▶ **Raw records**:
______________________________
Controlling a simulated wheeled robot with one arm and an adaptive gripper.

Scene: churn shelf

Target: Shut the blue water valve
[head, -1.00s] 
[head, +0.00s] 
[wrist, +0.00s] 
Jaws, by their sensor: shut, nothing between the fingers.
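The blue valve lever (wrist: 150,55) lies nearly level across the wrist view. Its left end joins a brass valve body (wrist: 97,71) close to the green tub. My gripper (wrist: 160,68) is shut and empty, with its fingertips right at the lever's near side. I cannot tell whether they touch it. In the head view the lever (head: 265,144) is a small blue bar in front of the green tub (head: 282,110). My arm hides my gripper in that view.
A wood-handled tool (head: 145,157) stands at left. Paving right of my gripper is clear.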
______________________________
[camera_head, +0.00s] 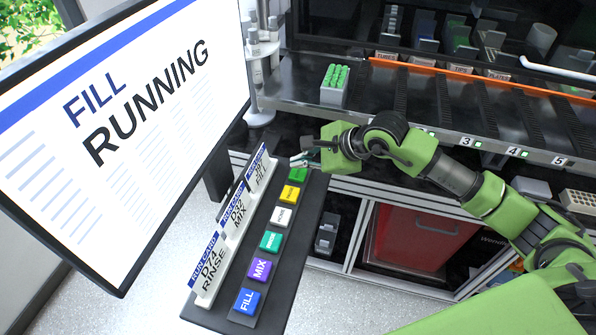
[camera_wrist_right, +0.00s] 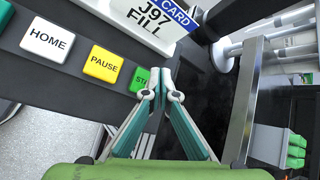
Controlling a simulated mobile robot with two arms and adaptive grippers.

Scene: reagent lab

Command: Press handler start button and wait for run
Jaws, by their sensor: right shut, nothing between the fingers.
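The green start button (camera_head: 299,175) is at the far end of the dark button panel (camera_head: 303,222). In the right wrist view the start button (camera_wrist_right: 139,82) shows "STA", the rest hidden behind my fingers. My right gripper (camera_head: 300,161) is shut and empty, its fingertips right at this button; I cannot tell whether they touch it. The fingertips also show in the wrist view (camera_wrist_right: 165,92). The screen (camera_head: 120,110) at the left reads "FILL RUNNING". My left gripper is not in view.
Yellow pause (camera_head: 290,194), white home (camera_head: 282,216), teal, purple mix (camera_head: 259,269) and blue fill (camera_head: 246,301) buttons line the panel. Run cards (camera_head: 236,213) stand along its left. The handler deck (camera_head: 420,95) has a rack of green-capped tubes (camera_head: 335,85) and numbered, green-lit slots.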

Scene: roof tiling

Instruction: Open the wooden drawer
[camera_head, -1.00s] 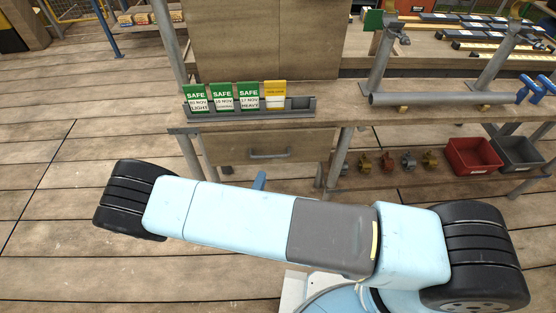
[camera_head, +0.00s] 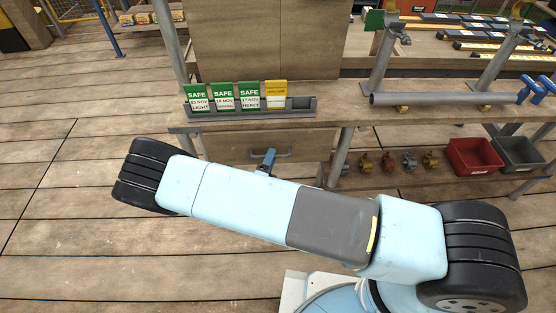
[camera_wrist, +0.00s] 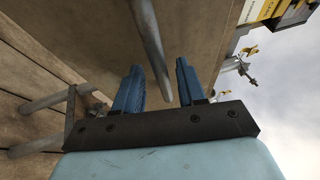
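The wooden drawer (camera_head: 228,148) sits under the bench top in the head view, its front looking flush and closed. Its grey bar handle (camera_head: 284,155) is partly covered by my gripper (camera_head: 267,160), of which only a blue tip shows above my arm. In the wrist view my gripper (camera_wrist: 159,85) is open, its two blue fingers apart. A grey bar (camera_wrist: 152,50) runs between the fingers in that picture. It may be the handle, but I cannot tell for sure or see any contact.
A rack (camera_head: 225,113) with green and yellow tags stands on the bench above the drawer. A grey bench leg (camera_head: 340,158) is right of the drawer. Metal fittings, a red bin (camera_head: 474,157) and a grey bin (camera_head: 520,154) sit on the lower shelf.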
______________________________
▶ **Stated task**: Show every line above in which the word "adaptive" occurs.

▶ **The output**:
Controlling a simulated wheeled robot with one arm and an adaptive gripper.
Controlling a simulated mobile robot with two arms and adaptive grippers.

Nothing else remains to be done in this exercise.